Upon termination of the agency contract, specific financial benefits come into play:

  • Liquidated damages: In case the principal has terminated the contract prematurely, or without respecting the relevant notice period, he may have to compensate the agent over the time the agency contract should have lasted, given a regular notice period (Article 7:441 (1) BW).
  • Full compensation: Instead of liquidated damages, the agent may also be able to claim full compensation (Article 7:441(3) BW)
  • Goodwill: This is a compensation with a maximum of one year for having brought in new customers and/or expanding agreements with existing customers, provided that the principal after termination still has considerable advantages, to a reasonable extent (Article 7:442 (1) BW)

Please note that the abovementioned claims and compensations must be invoked within 1 year, otherwise the agent runs the risk that his claims have lapsed (Article 7:444 BW) or expired (Article 7:442(3) BW).

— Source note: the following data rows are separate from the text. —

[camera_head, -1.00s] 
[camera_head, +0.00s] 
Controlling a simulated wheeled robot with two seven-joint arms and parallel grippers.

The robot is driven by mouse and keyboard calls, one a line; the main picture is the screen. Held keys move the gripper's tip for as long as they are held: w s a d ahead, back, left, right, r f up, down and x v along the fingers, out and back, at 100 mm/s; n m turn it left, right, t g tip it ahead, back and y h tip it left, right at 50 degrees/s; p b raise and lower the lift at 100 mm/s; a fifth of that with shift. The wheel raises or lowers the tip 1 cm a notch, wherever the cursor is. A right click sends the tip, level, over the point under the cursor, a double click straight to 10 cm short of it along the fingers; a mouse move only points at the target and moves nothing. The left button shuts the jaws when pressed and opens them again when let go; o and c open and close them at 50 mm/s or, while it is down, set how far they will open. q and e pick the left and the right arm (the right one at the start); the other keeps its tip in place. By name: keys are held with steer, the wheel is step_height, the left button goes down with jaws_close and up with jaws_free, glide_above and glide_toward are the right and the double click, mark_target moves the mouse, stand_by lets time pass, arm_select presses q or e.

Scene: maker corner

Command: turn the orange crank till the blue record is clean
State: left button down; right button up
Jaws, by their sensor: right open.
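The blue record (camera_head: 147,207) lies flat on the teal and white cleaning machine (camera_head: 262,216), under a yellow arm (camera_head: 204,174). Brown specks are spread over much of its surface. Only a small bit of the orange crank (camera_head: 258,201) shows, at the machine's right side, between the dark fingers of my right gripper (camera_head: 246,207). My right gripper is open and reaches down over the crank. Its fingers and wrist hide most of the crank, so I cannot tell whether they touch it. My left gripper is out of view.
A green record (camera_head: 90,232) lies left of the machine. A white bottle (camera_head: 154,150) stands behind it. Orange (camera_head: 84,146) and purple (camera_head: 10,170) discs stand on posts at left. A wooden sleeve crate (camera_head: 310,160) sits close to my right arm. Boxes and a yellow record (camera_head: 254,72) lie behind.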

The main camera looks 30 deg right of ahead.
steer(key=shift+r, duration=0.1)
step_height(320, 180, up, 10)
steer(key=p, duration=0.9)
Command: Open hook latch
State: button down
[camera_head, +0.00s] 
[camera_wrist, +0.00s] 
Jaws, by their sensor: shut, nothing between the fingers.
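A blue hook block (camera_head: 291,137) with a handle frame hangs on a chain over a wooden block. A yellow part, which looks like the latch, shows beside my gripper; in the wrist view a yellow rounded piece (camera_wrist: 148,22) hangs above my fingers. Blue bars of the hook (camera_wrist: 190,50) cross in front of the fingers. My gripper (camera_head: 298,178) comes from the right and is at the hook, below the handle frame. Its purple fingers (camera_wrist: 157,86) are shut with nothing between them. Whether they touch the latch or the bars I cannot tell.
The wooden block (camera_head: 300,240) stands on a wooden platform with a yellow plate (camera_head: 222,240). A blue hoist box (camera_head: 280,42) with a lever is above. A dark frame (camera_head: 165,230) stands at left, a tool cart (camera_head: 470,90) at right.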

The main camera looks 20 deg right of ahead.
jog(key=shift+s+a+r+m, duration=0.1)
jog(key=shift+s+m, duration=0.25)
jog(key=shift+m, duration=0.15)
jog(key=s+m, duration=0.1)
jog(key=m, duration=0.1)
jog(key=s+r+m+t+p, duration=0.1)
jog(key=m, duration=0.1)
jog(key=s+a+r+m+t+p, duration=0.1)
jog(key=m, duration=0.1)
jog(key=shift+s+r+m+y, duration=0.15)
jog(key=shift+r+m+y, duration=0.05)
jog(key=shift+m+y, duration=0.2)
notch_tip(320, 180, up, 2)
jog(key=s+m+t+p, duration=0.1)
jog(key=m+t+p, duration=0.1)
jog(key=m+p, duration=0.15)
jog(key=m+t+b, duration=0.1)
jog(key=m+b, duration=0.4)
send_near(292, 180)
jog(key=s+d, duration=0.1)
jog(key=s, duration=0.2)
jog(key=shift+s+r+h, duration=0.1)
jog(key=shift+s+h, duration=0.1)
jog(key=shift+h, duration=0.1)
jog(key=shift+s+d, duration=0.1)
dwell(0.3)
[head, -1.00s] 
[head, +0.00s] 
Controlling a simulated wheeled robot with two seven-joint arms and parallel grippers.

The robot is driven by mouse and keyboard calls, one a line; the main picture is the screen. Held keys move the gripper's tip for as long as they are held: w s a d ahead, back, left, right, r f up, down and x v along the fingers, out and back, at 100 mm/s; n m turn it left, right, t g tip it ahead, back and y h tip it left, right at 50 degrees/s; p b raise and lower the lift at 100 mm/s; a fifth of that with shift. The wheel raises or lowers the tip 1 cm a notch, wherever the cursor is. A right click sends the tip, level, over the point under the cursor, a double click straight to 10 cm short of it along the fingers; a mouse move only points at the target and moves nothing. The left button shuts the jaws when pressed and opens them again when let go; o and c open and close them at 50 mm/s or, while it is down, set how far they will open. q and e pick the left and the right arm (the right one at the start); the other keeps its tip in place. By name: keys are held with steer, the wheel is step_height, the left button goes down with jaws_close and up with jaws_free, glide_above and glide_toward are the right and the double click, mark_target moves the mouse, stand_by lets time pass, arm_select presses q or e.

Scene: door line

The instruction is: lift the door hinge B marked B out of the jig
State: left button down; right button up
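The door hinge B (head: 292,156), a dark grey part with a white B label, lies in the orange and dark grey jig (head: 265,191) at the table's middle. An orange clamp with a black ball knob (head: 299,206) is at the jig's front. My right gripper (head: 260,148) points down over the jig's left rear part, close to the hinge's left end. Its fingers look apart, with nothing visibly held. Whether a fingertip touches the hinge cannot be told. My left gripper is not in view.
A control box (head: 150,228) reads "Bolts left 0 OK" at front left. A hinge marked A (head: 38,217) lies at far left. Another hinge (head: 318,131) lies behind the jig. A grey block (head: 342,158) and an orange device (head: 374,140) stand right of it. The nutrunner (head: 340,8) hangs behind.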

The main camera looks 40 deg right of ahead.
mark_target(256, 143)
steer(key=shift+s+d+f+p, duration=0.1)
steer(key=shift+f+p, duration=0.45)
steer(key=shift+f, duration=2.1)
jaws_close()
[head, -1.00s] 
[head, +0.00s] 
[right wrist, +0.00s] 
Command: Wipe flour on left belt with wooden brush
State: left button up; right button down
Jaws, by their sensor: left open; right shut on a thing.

Even more legal protection

Apart from the above claims, Dutch law provides commercial agents with a relatively strong protection. A few rules which work in favour of the agent:

  • Upon request, the principal is obliged to provide you with a signed copy of the content of the commercial agency agreement applicable at that time (Article 7:428 (3) BW).
  • If the principal refuses orders, it does not necessarily mean that the agent no longer has a right to a commission. Dutch law assumes that an order has been accepted by the principal so that the committee will have to pay, unless he informs within a reasonable time that he refuses the order or makes a reservation (in principle, within one month) (Article 7:432(1) BW).
  • Your liability as a commercial agent is legally restricted to the extent associated with concluded agreements or signed orders. You can simply not be held liable (Article 7:429 BW).

Practical tips

Under Dutch law, commercial agents should be careful to claim all available benefits – not just goodwill and outstanding orders. Please note the following:

  • It often happens that a commercial agency agreement is not terminated lawfully. That opens up the prospect for a discussion on liability for (liquidated) damages. In another post we will provide tips on how to avoid being drawn into such a discussion.
  • Our impression in practice is that many possible claims remain untouched. From the perspective of a commercial agent, that is a shame. One has build up a brand in one’s territory; worked hard; and then foregoes the right to compensation for these efforts.
  • Finally, parties may be inert causing a possible claim to expire. Act swiftly and decisively.

Check out our other contributions on terminating agency under Dutch law

  • Rights & entitlements of the commercial agent
  • Rights & entitlements of the principal business
  • How best to terminate commercial agency agreements?
  • Damages in addition to goodwill
  • Claiming goodwill for existing customers 

Any questions?

Please contact Adriaan Buyserd, one of our specialised agency lawyers in the Netherlands (LinkedIn)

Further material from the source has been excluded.